Architecture and the interiors it holds are inseparable. The most compelling work reads as one thought carried through many scales, from the composition of the plan to the turn of a handle.

The idea is ancient, but it found its distilled form in the modern tradition of the Gesamtkunstwerk: the total work of art came into vogue in the late nineteenth century. To invoke it today is not a call for excess or control, but for coherence. A building should feel inevitable, as though plan, section, detail and furnishing were all born of the same language, the same hand.

In practice, this means working from the outside in and the inside out at once. Site, climate and program set the first conditions. From there, form and threshold establish how the building meets light and landscape. Grammar and punctuation follow: the structure’s expression, the significance of a junction, the invitation of shadow, the dialogue between materials.

At the interior scale, the same language is held. Materials are restrained so each becomes essential. Details repeat so the eye can rest and the hand can predict. A stair set into a slab, the return of a cabinet, the turn of a rail, all carry the same consistency of thought. With this foundation in place, loose pieces can enter freely and with confidence.

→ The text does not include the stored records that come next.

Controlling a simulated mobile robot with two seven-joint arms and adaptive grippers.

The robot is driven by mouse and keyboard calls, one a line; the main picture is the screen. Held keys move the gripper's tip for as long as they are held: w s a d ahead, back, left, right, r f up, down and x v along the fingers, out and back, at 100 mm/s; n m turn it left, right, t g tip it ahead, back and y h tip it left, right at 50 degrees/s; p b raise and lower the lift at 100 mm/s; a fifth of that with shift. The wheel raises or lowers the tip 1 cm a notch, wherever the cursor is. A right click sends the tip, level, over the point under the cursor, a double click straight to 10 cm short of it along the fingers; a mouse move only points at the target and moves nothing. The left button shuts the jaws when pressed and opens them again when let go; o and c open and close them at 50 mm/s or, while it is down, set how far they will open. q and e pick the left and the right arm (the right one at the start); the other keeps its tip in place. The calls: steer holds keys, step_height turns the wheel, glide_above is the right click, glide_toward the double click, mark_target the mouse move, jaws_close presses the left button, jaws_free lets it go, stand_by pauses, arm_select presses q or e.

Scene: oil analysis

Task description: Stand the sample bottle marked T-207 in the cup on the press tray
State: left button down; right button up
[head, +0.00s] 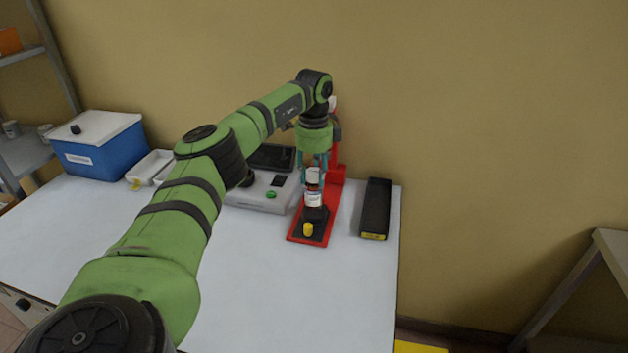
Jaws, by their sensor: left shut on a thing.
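My left gripper (313,165) points down over the red press and is shut on a small brown sample bottle (313,197) with a white label and white cap. The label is too small to read. The bottle is upright above the dark tray area of the red press (296,235). I cannot tell whether it touches the tray or stands in a cup. A yellow piece (308,229) sits on the front of the press tray, just in front of the bottle. My right gripper is not in view.
A blue box (100,150) with a white lid and a white bin (150,167) are at the back left. The table's front is clear.

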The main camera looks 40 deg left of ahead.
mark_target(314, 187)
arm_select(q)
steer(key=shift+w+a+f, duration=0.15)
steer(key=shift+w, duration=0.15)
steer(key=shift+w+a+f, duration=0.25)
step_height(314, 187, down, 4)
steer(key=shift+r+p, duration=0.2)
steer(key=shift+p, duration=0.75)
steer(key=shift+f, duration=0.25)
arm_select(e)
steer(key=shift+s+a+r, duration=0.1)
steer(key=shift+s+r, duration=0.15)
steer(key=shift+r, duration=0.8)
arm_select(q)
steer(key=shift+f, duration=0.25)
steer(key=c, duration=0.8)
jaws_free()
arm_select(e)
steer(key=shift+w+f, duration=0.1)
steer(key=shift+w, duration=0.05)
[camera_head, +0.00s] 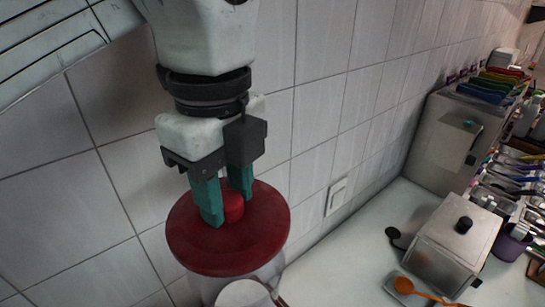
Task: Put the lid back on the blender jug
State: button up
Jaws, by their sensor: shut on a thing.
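The red round lid (187,238) with a red knob (233,208) shows left of centre, against the tiled wall. My gripper (226,203) points down with its teal fingers on either side of the knob, shut on it. Directly below the lid is a pale, see-through body, seemingly the blender jug (225,284), largely hidden by the lid and cut by the bottom edge. I cannot tell whether the lid rests on the jug's rim or hangs just above it.
A white round item (243,294) stands in front of the jug. The white counter (345,255) is clear to the right. Farther right are a metal lidded container (455,241), an orange spoon (404,285), a steel box (452,140) and crowded utensils. A wall switch (336,196) sits behind.

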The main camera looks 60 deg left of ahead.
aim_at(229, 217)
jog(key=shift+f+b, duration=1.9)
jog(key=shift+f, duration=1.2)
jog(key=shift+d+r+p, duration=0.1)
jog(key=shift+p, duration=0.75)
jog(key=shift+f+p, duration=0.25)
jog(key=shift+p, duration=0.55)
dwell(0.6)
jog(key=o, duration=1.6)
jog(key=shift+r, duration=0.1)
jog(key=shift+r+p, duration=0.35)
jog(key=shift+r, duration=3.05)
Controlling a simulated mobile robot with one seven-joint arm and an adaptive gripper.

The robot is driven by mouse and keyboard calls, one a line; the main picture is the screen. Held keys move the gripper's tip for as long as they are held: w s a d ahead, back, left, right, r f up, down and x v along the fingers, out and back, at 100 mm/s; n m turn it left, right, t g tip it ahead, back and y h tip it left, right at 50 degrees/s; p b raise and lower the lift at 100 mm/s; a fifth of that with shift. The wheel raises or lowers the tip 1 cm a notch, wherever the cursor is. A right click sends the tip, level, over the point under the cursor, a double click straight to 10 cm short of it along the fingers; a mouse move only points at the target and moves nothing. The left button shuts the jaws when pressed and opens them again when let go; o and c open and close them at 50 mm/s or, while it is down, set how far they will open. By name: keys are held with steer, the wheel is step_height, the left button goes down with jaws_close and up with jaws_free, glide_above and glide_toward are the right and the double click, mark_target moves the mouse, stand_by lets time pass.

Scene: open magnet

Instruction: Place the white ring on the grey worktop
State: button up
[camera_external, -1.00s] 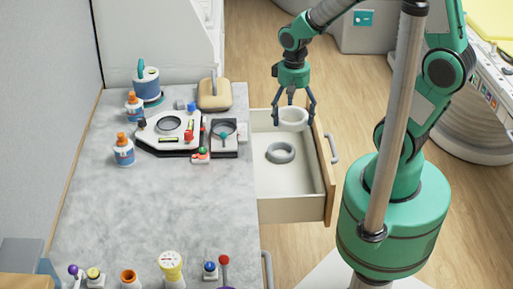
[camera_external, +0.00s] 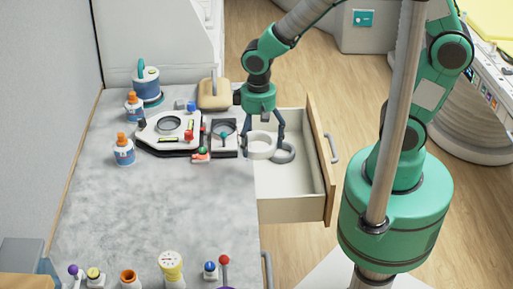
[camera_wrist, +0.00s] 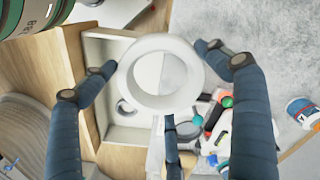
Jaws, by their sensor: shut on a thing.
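The white ring (camera_external: 262,146) is held in my gripper (camera_external: 263,137). In the wrist view the ring (camera_wrist: 136,76) sits between my gripper's fingers (camera_wrist: 160,75), which are shut on it. It is raised above the left side of the open drawer, close to the worktop's right edge. The grey worktop (camera_external: 165,215) lies to the left, and part of it shows at the upper right of the wrist view (camera_wrist: 270,40).
A grey ring (camera_external: 287,155) lies in the open drawer (camera_external: 290,195). Bottles (camera_external: 124,152), a white device (camera_external: 165,130) and a small dark-framed plate (camera_external: 223,148) crowd the worktop's back. Knobbed items (camera_external: 171,266) line its front. The middle of the worktop is clear.

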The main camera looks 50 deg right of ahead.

Furniture, lighting and art are not always part of the commission, but increasingly they become part of the process. Clients often invite us to help assemble collections or design key pieces that complete the rooms. Recent travels, including Milan Design Week and the development of our own furniture, have sharpened that focus. We are drawn to pieces that work harder than they look, that hold material truth, and that continue the architectural conversation across scales.

Our pursuit is not the totalising ideal of a century ago. Life resists perfect control, as it should. The ambition is quieter: to hold a clear vision across scales so that a house feels calm, legible and incomplete in a way that allows for change and evolution over time. Architecture that sets the tone. Interiors that resonate with it. Objects that belong, enhance, and allow life to unfold.